### What you have to do:
No pictures go into the copy. Write out exactly the lines below from the one containing "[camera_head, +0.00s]" through the one containing "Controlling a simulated".

— START OF Dataset —

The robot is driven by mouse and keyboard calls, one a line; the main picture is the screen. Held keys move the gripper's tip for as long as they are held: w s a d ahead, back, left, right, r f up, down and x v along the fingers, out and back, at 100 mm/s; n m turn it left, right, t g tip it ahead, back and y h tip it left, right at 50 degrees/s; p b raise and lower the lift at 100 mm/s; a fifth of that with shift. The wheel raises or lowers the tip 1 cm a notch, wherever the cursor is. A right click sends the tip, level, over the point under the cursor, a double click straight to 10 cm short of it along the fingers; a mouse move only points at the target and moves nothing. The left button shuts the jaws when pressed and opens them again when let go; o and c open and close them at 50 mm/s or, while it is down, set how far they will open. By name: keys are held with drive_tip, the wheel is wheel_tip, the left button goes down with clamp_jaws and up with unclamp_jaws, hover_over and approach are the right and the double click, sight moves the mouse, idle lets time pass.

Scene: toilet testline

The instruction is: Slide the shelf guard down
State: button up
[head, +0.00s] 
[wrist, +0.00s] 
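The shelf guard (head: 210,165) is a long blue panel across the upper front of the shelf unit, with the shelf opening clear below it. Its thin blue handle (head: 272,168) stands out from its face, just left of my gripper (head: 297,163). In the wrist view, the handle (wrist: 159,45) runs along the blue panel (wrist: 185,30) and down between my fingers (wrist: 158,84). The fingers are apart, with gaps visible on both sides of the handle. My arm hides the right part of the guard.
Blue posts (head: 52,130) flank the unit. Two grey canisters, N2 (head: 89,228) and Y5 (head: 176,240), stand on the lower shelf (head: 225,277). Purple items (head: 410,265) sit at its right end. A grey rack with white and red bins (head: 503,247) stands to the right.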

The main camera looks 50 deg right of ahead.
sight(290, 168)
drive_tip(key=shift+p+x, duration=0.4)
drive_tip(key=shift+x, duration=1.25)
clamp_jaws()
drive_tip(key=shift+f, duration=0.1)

— END OF Dataset —
— START OF Dataset —

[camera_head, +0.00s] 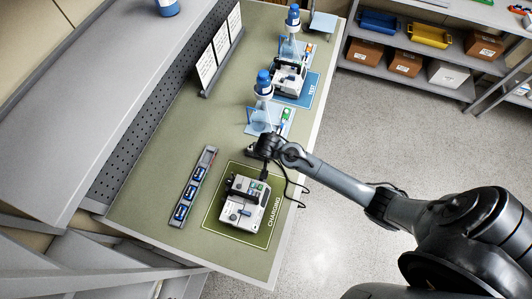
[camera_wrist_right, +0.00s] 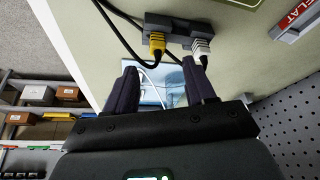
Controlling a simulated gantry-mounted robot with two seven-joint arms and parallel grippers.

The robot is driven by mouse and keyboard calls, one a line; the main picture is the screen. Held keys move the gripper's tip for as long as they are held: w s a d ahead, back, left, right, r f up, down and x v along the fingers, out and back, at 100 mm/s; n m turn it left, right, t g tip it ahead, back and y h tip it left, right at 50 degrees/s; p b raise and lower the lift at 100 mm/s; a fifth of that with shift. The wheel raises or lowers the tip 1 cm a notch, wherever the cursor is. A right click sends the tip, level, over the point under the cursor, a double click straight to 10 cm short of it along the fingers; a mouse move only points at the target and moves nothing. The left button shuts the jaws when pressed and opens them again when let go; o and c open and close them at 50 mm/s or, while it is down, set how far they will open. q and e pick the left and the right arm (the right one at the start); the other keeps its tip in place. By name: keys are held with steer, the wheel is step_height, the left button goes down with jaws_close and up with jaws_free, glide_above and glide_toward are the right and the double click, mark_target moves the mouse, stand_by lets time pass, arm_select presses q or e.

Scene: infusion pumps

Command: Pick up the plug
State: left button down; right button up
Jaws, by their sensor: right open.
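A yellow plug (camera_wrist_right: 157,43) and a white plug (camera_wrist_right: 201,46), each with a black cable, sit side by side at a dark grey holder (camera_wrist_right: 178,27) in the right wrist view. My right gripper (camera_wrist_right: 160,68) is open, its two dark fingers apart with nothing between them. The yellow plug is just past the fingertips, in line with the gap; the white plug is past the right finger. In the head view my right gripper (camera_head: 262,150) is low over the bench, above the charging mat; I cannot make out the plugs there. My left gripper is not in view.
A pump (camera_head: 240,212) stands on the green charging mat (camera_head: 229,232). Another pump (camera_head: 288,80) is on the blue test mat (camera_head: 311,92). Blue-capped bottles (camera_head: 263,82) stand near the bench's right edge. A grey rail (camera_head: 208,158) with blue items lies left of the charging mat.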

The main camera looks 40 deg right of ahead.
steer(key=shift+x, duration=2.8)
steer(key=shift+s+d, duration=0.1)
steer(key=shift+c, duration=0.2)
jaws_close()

— END OF Dataset —

### Answer in full:
[camera_head, +0.00s] 
[camera_wrist_right, +0.00s] 
Controlling a simulated gantry-mounted robot with two seven-joint arms and parallel grippers.

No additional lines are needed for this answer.